Dans la foulée de son triomphe de samedi 1er mars aux Independant Spirit Awards, où il avait été sacré à cinq reprises, 12 Years a Slave a poursuivi et bouclé sa tournée triomphale sur la scène du Kodak Theater, de la même façon qu'Argo, qui s'était adjugé 3 Oscars dont celui du Meilleur Film l'an passé. Une belle première pour Steve McQueen, dont les précédents longs métrages (Hunger et Shame) n'avaient pas reçu la moindre nomination.
"Gravity" vainqueur aux points
Sur le plan technique, Gravity avait un boulevard devant lui. Et le film ne s'est pas raté à ce niveau, en remportant 5 Oscars : Meilleure Photo, Meilleurs Effets Visuels, Meilleur Montage, Meilleur Montage, Meilleur Montage Sonore et Meilleur Mixage Sonore. Ajoutez à cela le trophée de la Meilleure Musique remis à Steven Price, et l'inévitable victoire d'Alfonso Cuarón dans la catégorie Meilleur Réalisateur, et vous obtenez un pedigree de champion.
Sauf que, comme aux Golden Globes ou aux BAFTA, c'est 12 Years a Slave qui s'est offert un Oscar du Meilleur Film en guise de dernier mot. Alors que le tout premier ex-aequo de l'histoire des Producers Guild of America Awards laissaient penser qu'il pourrait en être de même hier soir, le drame de Steve McQueen a encore une fois pris la mesure de l'odyssée spatiale d'Alfonso Cuaron, qui repart toutefois avec le titre de vainqueur aux points. A défaut d'avoir réussi le KO.
Dallas Winners Club
Chez les hommes, ce sont deux retours gagnants que les Oscars ont récompensé à travers les prix d'interprétation : d'un côté celui de Jared Leto, absent des écrans depuis Mr. Nobody en 2009, pour cause de 30 Seconds to Mars, et qui a bien fait de revenir voir au cinéma s'il n'y était pas ; et de l'autre, celui de Matthew McConaughey dont la carrière, engluée dans des comédies romantiques et/ou d'aventures où son jeu d'acteur se limitait parfois à s'exhiber torse nu, connaît un second souffle des plus spectaculaires depuis 2011 et la sortie de La Défense Lincoln.

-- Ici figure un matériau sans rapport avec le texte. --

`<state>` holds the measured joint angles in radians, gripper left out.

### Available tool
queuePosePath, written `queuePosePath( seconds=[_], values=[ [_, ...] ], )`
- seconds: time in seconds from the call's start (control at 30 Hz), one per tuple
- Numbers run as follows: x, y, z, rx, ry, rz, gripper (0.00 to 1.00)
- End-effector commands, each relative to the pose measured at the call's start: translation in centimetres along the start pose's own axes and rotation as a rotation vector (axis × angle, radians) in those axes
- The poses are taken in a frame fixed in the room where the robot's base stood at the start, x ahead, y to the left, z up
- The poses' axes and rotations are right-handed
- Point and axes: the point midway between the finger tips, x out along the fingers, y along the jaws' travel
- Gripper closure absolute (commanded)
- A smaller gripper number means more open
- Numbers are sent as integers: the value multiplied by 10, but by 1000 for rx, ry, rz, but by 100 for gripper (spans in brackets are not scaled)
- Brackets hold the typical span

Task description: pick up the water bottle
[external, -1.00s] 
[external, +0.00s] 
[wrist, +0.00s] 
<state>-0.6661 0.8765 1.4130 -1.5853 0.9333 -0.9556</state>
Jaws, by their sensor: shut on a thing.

Le comédien réalise depuis un sans-faute, de Killer Joe au Loup de Wall Street en passant par Magic Mike, Mud ou Paperboy. Sans oublier, bien sûr, Dallas Buyers Club, dans lequel il combine transformation physique et performance de haut vol, au même titre que son compère Jared Leto. Grandissimes favoris depuis le début de la saison des récompenses, les deux hommes ont logiquement été sacrés Meilleur Acteur et Meilleur Acteur dans un Second Rôle, et concourru à faire du long métrage de Jean-Marc Vallée l'un des grands gagnants de la soirée, puisqu'il a aussi reçu l'Oscar des Meilleurs Maquillages. Pas mal pour un projet que beaucoup considéraient comme maudit à une époque.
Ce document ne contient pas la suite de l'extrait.